When Amare Stoudemire entered free agency last season, the question the Suns asked themselves was whether he was the right player to build around at a max-contract price.
The Knicks instead took that risk and now Amare has company among New York superstars after Carmelo Anthony FINALLY was dealt to the Knicks Monday, but I wonder if either of those guys have the chops to be the lead player on a championship-caliber team.
If the Knicks can find a way to finagle an all-world point guard from the free agency class of 2012 (cough cough CP3 or D-Will) then they’ve got a title contender to rival the Super Friends in Miami.
Perhaps it’s OK for now for New York to be a team with a second-round ceiling after so many years of misery in the Garden, but I’d be wary of giving up all those assets for a guy in Carmelo whose advanced stats numbers don’t exactly scream “superstar” thanks to his low efficiency, high usage nature. The Knicks are now also extremely thin although that’s what D’Antoni prefers I suppose.
I also question how Carmelo fits into a D’Antoni offense that has so long been known for the pick-and-roll, spacing for threes and transition points.

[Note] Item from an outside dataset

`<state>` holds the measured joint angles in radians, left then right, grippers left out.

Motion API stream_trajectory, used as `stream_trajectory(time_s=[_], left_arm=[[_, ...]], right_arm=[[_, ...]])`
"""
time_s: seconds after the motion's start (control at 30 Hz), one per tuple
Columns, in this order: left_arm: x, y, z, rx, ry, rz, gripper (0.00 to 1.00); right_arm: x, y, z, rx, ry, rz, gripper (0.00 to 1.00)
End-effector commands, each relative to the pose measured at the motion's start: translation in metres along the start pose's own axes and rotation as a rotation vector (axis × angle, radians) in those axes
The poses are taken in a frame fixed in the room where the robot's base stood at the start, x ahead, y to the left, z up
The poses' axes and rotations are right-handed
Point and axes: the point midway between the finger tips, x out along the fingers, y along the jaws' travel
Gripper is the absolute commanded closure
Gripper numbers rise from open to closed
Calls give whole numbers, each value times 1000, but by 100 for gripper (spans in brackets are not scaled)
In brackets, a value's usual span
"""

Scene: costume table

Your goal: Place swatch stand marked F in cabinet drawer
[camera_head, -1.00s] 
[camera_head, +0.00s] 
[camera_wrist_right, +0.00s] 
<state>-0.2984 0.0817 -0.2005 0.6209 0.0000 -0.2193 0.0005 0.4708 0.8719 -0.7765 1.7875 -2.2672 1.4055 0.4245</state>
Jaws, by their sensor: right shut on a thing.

Of course he could score in any offense, especially one drawn up by an offensive mastermind like D’Antoni, but Melo doesn’t exactly complement Amare in a Nashian way, and let’s not get started about his defensive fit.
All along I’ve thought the Knicks should find a way to upgrade the big man spot next to Amare and then pray for one of the point guards in 2012 rather than toss all their assets into the Carmelo derby.
If nothing else the Knicks just got a whole lot more interesting and with two All-Star starters among their starting five they will be a perennial playoff team for the foreseeable future.
I still feel the Knicks are one stud away from being able to challenge the Bostons and Miamis of the world, but in the coming years we will find out if Amare Stoudemire can become the championship-level big man he never was in Phoenix.
And on the flip side….
The biggest ramifications of the deal for the current Suns involve the slide Denver is likely to take without its two best players, especially since some of the Knicks they acquired could be packaged for future assets.
The Nuggets are currently tied for sixth in the West two games up in the loss column on the Suns. It’s hard to imagine Denver is a playoff team with the lineup it will put out.
With Utah floundering without Jerry Sloan and Memphis in trouble with Rudy Gay out for a month, a playoff berth for Phoenix seems much likelier than it did a few weeks ago.